In den beschlagnahmten Unterlagen Manga Bells haben die Kolonialbeamten immerhin die Abschrift des Briefes an Gerlach gefunden mit dem bereits zitierten Satzfragment: »Wenn nicht die öffentliche Meinung in Deutschland eingreift, desgleichen der Reichstag, so sind wir verloren und um zu retten, was zu retten ist, wird man wohl in der Ferne suchen müssen und sich bei den Engländern bzw.
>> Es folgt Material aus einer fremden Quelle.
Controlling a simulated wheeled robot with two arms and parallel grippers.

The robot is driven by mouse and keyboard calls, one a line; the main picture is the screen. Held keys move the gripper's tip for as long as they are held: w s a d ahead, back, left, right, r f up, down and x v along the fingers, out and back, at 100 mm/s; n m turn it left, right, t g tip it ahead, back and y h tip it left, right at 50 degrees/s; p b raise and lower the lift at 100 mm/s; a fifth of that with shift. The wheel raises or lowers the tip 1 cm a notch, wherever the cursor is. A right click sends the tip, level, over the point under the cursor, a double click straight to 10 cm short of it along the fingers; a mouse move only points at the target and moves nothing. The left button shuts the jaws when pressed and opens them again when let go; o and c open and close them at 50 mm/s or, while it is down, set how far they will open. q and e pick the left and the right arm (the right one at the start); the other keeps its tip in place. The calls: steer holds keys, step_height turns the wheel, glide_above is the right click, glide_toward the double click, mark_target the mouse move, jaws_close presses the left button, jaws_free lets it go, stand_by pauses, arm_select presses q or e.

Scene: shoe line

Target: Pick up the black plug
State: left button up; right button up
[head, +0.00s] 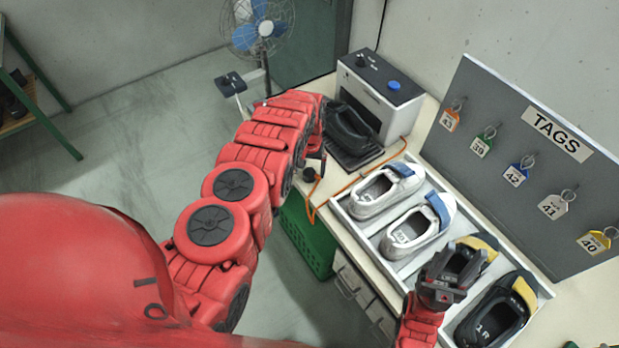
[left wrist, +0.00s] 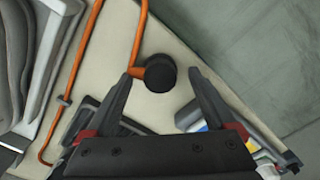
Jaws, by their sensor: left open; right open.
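The black plug (left wrist: 160,73) lies on the pale bench top at the end of an orange cable (left wrist: 137,40). In the left wrist view it shows between my open left gripper's fingertips (left wrist: 162,80), and I cannot tell how far below them it is. In the head view the plug (head: 309,174) is near the bench's left edge, just under my left gripper (head: 317,158), which my arm partly hides. My right gripper (head: 446,279) is open and empty of any visible thing, above a dark shoe with a yellow tongue (head: 479,243).
A white machine (head: 380,90) with a dark shoe (head: 347,130) in front stands at the back. A tray (head: 364,231) holds white and dark shoes. A grey tag board (head: 470,110) stands behind it. A green crate (head: 306,240) is beside the bench.

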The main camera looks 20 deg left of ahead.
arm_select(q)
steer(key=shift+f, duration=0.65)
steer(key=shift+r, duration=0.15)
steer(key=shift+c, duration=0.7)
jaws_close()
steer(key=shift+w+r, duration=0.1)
Franzosen, die dem Gedanken der Enteignung nie in ihren Kolonien näher treten können.« Dieser unverständliche Satz erscheint dem Gouvernement als ein so wichtiges Beweismittel, dass in Berlin darum gebeten wird, Gerlachs Wohnung durchsuchen zu lassen und ihn »zur völlig einwandfreien Klarstellung der unvollendeten Sätze« zu vernehmen.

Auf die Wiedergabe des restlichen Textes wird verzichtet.